There is this statement in the book of Differential Geometry of Curves and Surfaces by Do Carmo page 18 that I have a doubt in.

Notice that by changing orientation the binormal vector changes sign, since $b=t\wedge n$. It follows that $b\text{ }'(s)$, and, therefore, the torsion, remains invariant under a change of orientation.

My questions are:

  1. Under a change of orientation $n(s)$ remain invariant for both magnitude and direction, am I correct?
  2. since $b$ changes sign and $b\text{ }'(s)=\tau(s)n(s)$, and $n(s)$ remains invariant so $b\text{ }'$ should also change sign isn't it? And therefore the torsion $\tau(s)$ changes sign, am I correct?

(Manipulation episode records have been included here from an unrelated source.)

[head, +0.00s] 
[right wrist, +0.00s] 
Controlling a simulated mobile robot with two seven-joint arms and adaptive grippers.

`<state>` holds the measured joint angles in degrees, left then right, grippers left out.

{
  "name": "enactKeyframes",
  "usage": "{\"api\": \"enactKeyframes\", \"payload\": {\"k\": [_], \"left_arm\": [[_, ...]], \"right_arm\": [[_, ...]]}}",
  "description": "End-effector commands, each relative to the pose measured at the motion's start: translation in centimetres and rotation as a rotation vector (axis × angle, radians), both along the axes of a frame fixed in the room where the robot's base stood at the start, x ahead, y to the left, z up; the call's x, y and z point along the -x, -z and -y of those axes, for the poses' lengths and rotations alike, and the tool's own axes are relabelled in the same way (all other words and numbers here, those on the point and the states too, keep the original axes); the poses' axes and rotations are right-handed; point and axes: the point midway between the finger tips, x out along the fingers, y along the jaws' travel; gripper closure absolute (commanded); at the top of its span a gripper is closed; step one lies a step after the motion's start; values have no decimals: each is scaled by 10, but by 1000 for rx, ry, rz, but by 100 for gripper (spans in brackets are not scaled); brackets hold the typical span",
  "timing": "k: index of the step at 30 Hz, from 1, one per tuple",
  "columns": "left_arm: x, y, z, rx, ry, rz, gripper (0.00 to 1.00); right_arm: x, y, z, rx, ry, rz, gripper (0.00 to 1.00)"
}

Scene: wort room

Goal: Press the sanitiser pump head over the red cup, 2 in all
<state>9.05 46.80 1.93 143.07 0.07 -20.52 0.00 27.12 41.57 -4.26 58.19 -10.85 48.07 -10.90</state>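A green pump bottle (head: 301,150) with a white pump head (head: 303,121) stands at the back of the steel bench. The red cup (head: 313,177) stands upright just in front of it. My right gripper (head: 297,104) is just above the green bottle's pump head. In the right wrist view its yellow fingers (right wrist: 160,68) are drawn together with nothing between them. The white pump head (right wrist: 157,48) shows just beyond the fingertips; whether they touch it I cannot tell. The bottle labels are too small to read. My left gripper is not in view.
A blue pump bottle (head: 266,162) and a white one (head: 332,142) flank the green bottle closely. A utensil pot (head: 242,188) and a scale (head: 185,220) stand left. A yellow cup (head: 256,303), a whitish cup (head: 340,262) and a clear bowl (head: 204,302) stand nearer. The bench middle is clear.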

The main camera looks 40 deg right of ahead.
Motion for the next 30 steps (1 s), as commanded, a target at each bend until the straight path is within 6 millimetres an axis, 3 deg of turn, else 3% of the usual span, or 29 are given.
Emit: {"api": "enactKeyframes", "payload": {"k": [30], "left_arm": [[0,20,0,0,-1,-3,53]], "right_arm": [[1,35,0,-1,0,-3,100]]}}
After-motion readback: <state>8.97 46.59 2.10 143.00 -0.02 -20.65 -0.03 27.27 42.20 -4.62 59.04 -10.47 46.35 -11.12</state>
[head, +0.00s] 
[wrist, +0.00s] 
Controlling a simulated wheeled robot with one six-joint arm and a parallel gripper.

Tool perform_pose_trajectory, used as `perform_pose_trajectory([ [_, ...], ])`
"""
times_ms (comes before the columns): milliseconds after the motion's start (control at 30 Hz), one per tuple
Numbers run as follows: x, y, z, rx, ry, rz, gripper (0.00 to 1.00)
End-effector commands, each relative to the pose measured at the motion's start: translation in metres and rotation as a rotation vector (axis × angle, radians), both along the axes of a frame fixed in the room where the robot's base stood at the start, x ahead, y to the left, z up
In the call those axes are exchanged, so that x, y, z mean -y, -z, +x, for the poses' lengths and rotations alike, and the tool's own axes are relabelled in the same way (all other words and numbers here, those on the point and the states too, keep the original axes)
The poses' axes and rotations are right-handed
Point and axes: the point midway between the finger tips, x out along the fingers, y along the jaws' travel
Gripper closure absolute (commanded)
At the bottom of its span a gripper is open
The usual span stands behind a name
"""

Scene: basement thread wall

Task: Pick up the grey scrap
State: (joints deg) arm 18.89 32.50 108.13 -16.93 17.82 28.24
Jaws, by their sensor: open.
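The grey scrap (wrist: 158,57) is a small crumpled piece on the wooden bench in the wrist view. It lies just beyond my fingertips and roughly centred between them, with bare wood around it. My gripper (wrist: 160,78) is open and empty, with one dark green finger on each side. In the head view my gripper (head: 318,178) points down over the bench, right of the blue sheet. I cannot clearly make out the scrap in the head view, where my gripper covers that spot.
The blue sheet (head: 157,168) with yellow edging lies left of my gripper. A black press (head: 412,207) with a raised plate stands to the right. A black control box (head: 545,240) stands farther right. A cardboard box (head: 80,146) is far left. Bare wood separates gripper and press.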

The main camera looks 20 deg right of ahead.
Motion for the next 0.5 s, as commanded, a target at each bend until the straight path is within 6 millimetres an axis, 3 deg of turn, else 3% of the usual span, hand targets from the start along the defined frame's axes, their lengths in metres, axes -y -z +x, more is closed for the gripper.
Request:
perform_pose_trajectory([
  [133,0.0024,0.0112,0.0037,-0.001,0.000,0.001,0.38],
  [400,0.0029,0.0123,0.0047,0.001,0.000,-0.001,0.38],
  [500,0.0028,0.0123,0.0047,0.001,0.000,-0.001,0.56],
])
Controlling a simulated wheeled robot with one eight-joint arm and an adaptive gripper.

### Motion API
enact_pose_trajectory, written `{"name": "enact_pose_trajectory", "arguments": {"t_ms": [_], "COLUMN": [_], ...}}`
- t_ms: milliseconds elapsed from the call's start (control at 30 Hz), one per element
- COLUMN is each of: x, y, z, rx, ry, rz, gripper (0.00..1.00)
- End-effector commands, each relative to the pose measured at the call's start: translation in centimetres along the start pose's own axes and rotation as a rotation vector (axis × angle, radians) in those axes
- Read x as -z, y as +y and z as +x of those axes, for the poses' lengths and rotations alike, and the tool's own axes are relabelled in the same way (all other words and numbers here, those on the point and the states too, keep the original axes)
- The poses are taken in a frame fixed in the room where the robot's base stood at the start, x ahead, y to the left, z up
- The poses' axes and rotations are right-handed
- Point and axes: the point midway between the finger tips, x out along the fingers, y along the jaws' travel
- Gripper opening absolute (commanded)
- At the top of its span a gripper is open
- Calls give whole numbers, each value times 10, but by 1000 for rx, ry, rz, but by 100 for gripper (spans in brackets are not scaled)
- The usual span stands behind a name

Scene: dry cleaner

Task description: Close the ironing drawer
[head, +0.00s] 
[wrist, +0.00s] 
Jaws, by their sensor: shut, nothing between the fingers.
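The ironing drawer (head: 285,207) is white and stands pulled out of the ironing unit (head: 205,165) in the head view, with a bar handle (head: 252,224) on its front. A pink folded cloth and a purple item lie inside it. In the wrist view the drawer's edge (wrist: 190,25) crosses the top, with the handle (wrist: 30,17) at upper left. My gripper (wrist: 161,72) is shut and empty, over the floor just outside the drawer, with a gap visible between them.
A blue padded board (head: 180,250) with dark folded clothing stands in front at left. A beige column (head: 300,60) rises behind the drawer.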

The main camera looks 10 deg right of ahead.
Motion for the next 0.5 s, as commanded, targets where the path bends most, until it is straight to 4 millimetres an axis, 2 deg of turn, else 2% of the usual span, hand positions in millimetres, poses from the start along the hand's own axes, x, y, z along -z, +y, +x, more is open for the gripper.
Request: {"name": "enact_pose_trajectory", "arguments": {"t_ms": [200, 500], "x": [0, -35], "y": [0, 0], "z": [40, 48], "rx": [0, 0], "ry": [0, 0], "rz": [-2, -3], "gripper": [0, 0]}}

But why does it say that the torsion remains invariant under a change of orientation? Does "remain invariant" mean it preserves the magnitude and direction of the torsion?

Thanks for the help and explanation!

user71346
  • 4,171

1 Answers1

7

Let's write $\gamma_1(s) = \gamma(-s)$, and look at $t_1, n_1, b_1$ the Frenet frame for this new curve, at $s = 0$.

Note that $$ t_1(s) = \gamma_1'(s) = \gamma'(-s)(-1) = -t(-s) $$ by the chain rule. Similarly, $n_1(s) = n(-s)$, and $b_1(s) = -b(-s)$. Hence $b_1'(s) = -b'(-s)(-1) = b'(-s)$.

It's the $-s$ inside the parentheses that you were missing.

Now \begin{align} b_1'(s) &= \tau_1(s) n_1(s) \\ b'(-s) &= \tau_1(s) n(-s)\\ b'(q) &= \tau_1(-q) n(q)\\ \end{align} But $b'(q) = \tau(q) n(q)$, so we conclude that $\tau(q) = \tau_1(-q)$, which is what the not-so-well expressed statement you quoted was trying to say.

John Hughes
  • 93,729